Review

Revenge on the Fly

  • Sylvia McNicoll
  • Pajama Press, 2014
RevengeFly

Will Alton and his father are new immigrants to Canada. They are learning that Ontario in 1912 is not a welcoming place for Irish immigrants and that the grand life they dream of is elusive. Will sees a chance to better their circumstances when he enters a fly-catching contest. The question is, how far is he willing to go to catch enough flies to win?

I enjoyed this book tremendously. The story moves quickly, and Will is a immensely appealing narrator. Will is intelligent but also crafty; honest, but not above bending the rules to his own interests. He’s also sensitive, having lost his younger sister and then his mother, and it is this aspect of his personality that makes Will’s ultimate revenge on the fly so complex and so satisfying. The idea of the fly-collecting contest — as disgusting as it might seem to us today — was inspired by real events and real historical figures. This inspiration offers a unique and unexpected way to explore Will’s larger story.

Beyond the main plot, readers will find many absorbing themes, such as issues of poverty and class, bias and discrimination, sickness and loss.
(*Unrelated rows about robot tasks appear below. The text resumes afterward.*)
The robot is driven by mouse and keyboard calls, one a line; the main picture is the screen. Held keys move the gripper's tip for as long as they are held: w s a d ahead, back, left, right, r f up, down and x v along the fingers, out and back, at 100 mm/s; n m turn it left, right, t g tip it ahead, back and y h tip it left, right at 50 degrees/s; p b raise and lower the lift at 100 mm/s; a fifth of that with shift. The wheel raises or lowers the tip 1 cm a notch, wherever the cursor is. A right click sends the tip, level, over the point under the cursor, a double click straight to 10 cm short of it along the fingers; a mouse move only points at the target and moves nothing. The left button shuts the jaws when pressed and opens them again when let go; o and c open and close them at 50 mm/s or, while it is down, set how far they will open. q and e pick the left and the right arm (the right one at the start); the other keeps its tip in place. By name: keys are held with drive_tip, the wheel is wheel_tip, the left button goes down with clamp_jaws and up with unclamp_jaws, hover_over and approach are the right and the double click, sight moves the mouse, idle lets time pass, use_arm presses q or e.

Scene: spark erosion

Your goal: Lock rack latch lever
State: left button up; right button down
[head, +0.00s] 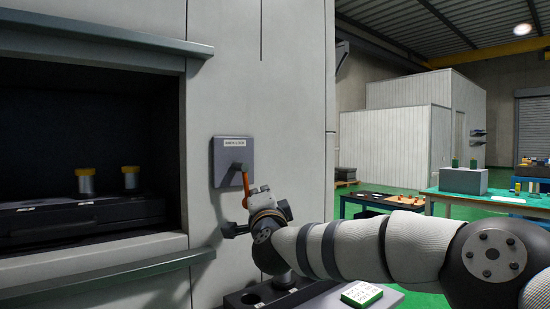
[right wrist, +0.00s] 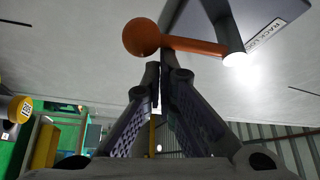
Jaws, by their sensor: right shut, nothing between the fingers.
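The rack latch lever (head: 246,182) is orange and hangs nearly straight down from its dark pivot on a grey wall plate (head: 220,160) labelled "RACK LOCK". My right gripper (head: 250,203) is at the lever's lower end and partly covers it in the head view. In the right wrist view, the lever's orange ball end (right wrist: 141,37) and bar (right wrist: 195,46) lie just beyond the fingertips. My right gripper (right wrist: 164,75) is shut, with nothing between its fingers. Whether the fingertips touch the lever cannot be told. My left gripper is not in view.
At left, a recess in the machine holds a dark rack (head: 80,222) with yellow-topped holders (head: 86,182). Grey ledges (head: 110,275) edge the recess. Below my arm are a dark tray (head: 250,298) and a green-and-white box (head: 361,294). Worktables (head: 455,198) stand at right.

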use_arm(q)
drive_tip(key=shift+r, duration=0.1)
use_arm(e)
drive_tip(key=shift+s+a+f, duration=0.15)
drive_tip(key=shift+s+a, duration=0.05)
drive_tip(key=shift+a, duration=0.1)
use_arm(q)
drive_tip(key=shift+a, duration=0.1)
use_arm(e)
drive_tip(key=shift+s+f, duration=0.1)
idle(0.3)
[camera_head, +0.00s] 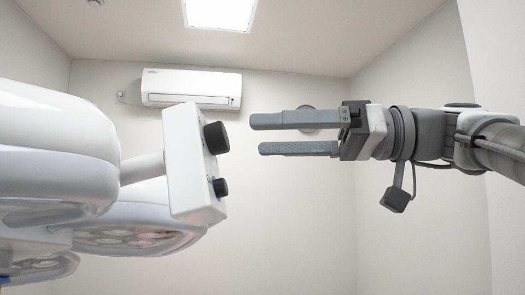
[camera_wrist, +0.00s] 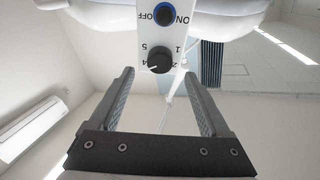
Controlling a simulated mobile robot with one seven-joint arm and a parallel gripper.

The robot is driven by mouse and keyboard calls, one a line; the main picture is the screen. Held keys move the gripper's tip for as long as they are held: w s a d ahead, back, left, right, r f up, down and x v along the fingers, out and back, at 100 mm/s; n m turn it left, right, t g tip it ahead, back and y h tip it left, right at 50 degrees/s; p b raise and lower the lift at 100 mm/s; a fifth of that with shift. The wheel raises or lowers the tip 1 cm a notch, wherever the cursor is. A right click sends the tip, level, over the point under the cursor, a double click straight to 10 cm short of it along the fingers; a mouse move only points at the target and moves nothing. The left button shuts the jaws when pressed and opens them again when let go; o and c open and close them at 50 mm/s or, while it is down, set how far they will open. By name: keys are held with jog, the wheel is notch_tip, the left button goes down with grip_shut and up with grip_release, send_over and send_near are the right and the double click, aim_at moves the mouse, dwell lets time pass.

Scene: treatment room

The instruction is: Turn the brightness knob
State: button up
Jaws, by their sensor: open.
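The brightness knob is a black dial ringed by numbers, in the wrist view (camera_wrist: 159,60), on a white control box. Its white pointer mark seems to face the 4. In the head view, it appears to be the upper black knob (camera_head: 216,138) on the box's right face (camera_head: 187,165). A second, blue-ringed ON/OFF knob (camera_wrist: 163,16) sits beside it, seemingly the lower knob (camera_head: 219,187) in the head view. My gripper (camera_head: 256,135) is open and empty, right of the upper knob at about its height, with a gap between. In the wrist view, the dial shows between the fingertips (camera_wrist: 158,73).
The box hangs on a short arm (camera_head: 142,168) from large white lamp heads (camera_head: 50,130), which fill the left of the head view. A wall air conditioner (camera_head: 191,88) is behind. The space around my gripper is clear.

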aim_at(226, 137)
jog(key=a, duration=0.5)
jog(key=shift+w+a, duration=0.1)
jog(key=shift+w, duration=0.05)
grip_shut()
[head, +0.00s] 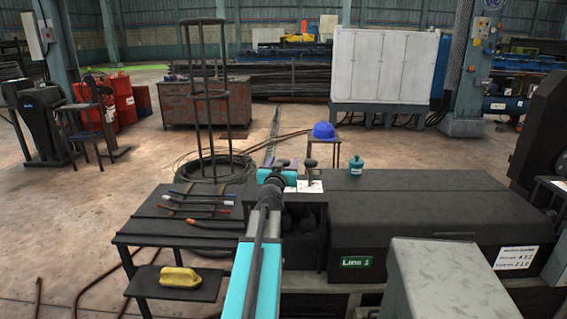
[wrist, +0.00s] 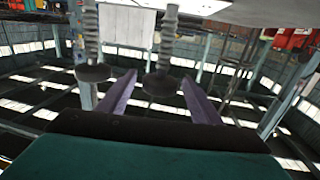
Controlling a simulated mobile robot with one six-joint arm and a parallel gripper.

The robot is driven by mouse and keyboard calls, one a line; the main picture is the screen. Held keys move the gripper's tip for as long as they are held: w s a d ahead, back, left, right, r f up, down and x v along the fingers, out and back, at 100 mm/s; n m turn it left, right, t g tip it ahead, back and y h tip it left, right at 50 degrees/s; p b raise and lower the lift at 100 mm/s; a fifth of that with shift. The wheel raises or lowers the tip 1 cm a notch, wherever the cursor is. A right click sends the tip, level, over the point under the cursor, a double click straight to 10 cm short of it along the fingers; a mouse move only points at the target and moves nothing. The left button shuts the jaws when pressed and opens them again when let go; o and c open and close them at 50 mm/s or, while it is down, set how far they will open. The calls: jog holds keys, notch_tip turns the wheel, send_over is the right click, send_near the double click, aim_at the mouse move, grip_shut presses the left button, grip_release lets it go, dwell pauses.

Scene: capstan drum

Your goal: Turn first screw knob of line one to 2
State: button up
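My gripper (head: 288,163) is over the knob stand beside the Line 1 machine (head: 420,215), its two purple fingers apart. The wrist view appears upside down and shows two dark screw knobs on threaded stems. One knob (wrist: 162,82) appears between the spread fingertips, with gaps on both sides; I cannot tell how deep it sits between them. The other knob (wrist: 92,72) is outside the fingers, to the left. In the head view one knob (head: 310,163) stands upright right of my gripper; the other is hidden by it. The scale markings are not readable.
A green Line 1 sign (head: 356,262) is on the machine's front. A teal pot (head: 356,165) stands on its top. A side table with several tools (head: 185,205) is at left, a yellow object (head: 180,277) on a lower shelf. A blue helmet (head: 324,130) sits behind.

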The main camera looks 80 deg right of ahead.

The story identifies emerging urban tensions (such as cars displacing horses, the luxury of indoor plumbing, which only some possess, and the need for government-mandated public health policy), but does so within the context of Will’s telling, so that the text never feels didactic, dry, or stuffy. This is a book that will reward follow-up conversations, and it could be well used in the classroom.

One feature I particularly appreciated about this book was its intense focus on Will’s physical world. Sensory details are brilliantly captured, enriching our sense of history and the immediacy of the story. We smell with Will the awful garbage and rotting manure he digs through in pursuit of flies, see the ragtag boardinghouse he and his father inhabit, taste the sweet and tart Christmas memory an orange evokes, feel the sting of the strap he receives for disobeying the principle and its throb for hours afterward. And of course we see and hear and feel the thousands of flies Will kills — an ick factor that adds a delicious frisson to the story. Certainly part of the enjoyment of the book comes from its physical presentation. The copy I read has a gigantic, highly detailed fly laminated on the back cover (as well as numerous smaller laminated flies on the front cover), so that as I read, I was constantly touching the raised graphic and reminded of the fly and the evil it represents to Will — a very effective design decision!

Revenge on the Fly is an excellent book, one I expect to see nominated for awards in the coming months. It will make readers laugh, cringe, shudder — and think. I recommend it highly.